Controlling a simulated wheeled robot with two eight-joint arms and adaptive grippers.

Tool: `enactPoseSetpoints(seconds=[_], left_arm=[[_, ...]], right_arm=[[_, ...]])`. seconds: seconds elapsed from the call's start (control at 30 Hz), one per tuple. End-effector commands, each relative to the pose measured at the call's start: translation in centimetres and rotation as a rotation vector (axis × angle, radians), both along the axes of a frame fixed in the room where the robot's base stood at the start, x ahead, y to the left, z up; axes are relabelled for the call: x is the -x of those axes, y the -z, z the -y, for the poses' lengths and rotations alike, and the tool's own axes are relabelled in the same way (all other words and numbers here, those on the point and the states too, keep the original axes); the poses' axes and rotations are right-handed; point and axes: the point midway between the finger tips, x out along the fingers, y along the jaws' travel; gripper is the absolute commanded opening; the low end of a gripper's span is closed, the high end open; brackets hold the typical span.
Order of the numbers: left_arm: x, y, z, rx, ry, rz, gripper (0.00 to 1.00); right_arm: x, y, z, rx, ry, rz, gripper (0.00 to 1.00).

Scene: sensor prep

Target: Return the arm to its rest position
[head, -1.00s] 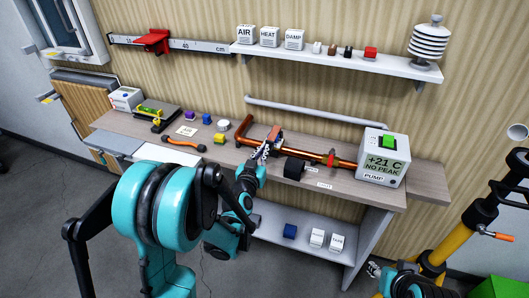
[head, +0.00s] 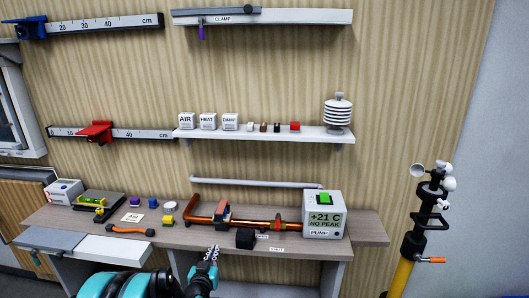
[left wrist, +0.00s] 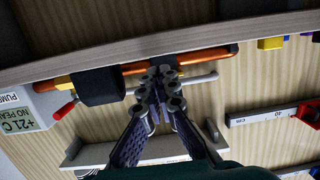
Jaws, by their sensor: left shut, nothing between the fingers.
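My left gripper (head: 211,252) shows at the bottom of the head view, in front of the bench's front edge. Its fingers are together with nothing between them. It also shows in the left wrist view (left wrist: 161,88), fingers pointing to the copper pipe (left wrist: 200,60) behind it. The gripper is apart from both. My left arm (head: 128,285) is low in the picture, partly cut off. My right gripper is not in view.
The bench (head: 362,229) carries a pump box (head: 323,215), a black block (head: 245,239) and several small items. A white-topped ledge (head: 82,245) juts out at the left. A yellow mast with cups (head: 400,275) stands right. A shelf (head: 265,134) hangs above.

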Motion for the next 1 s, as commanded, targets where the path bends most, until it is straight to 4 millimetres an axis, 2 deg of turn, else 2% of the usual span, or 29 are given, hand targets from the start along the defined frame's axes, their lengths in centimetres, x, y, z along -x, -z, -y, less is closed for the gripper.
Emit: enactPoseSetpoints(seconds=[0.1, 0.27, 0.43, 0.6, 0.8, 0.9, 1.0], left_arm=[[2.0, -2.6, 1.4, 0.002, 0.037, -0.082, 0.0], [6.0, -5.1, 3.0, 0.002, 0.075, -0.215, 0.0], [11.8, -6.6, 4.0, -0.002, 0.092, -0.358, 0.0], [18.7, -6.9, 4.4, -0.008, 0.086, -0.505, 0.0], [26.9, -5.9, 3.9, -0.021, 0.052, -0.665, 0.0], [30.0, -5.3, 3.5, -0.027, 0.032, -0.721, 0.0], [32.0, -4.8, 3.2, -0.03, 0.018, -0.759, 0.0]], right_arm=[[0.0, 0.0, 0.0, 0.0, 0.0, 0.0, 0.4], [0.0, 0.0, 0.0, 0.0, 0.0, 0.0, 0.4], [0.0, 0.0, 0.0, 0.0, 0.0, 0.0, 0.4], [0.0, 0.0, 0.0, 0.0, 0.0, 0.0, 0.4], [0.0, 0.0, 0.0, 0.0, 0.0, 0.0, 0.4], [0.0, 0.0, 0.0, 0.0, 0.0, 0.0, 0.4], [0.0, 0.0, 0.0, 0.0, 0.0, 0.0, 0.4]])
——————
_THE REQUEST_
Restate the whole of the material word for word without the pictures.

_CORRECT ANSWER_
Controlling a simulated wheeled robot with two eight-joint arms and adaptive grippers.

Tool: `enactPoseSetpoints(seconds=[_], left_arm=[[_, ...]], right_arm=[[_, ...]])`. seconds: seconds elapsed from the call's start (control at 30 Hz), one per tuple. End-effector commands, each relative to the pose measured at the call's start: translation in centimetres and rotation as a rotation vector (axis × angle, radians), both along the axes of a frame fixed in the room where the robot's base stood at the start, x ahead, y to the left, z up; axes are relabelled for the call: x is the -x of those axes, y the -z, z the -y, for the poses' lengths and rotations alike, and the tool's own axes are relabelled in the same way (all other words and numbers here, those on the point and the states too, keep the original axes); the poses' axes and rotations are right-handed; point and axes: the point midway between the finger tips, x out along the fingers, y along the jaws' travel; gripper is the absolute commanded opening; the low end of a gripper's span is closed, the high end open; brackets hold the typical span.
Order of the numbers: left_arm: x, y, z, rx, ry, rz, gripper (0.00 to 1.00); right_arm: x, y, z, rx, ry, rz, gripper (0.00 to 1.00).

Scene: sensor prep

Target: Return the arm to its rest position
[head, -1.00s] 
[head, +0.00s] 
[left wrist, +0.00s] 
Jaws, by their sensor: left shut, nothing between the fingers.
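My left gripper (head: 211,252) shows at the bottom of the head view, in front of the bench's front edge. Its fingers are together with nothing between them. It also shows in the left wrist view (left wrist: 161,88), fingers pointing to the copper pipe (left wrist: 200,60) behind it. The gripper is apart from both. My left arm (head: 128,285) is low in the picture, partly cut off. My right gripper is not in view.
The bench (head: 362,229) carries a pump box (head: 323,215), a black block (head: 245,239) and several small items. A white-topped ledge (head: 82,245) juts out at the left. A yellow mast with cups (head: 400,275) stands right. A shelf (head: 265,134) hangs above.

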Motion for the next 1 s, as commanded, targets where the path bends most, until it is straight to 4 millimetres an axis, 2 deg of turn, else 2% of the usual span, or 29 are given, hand targets from the start along the defined frame's axes, their lengths in centimetres, x, y, z along -x, -z, -y, less is closed for the gripper.
Emit: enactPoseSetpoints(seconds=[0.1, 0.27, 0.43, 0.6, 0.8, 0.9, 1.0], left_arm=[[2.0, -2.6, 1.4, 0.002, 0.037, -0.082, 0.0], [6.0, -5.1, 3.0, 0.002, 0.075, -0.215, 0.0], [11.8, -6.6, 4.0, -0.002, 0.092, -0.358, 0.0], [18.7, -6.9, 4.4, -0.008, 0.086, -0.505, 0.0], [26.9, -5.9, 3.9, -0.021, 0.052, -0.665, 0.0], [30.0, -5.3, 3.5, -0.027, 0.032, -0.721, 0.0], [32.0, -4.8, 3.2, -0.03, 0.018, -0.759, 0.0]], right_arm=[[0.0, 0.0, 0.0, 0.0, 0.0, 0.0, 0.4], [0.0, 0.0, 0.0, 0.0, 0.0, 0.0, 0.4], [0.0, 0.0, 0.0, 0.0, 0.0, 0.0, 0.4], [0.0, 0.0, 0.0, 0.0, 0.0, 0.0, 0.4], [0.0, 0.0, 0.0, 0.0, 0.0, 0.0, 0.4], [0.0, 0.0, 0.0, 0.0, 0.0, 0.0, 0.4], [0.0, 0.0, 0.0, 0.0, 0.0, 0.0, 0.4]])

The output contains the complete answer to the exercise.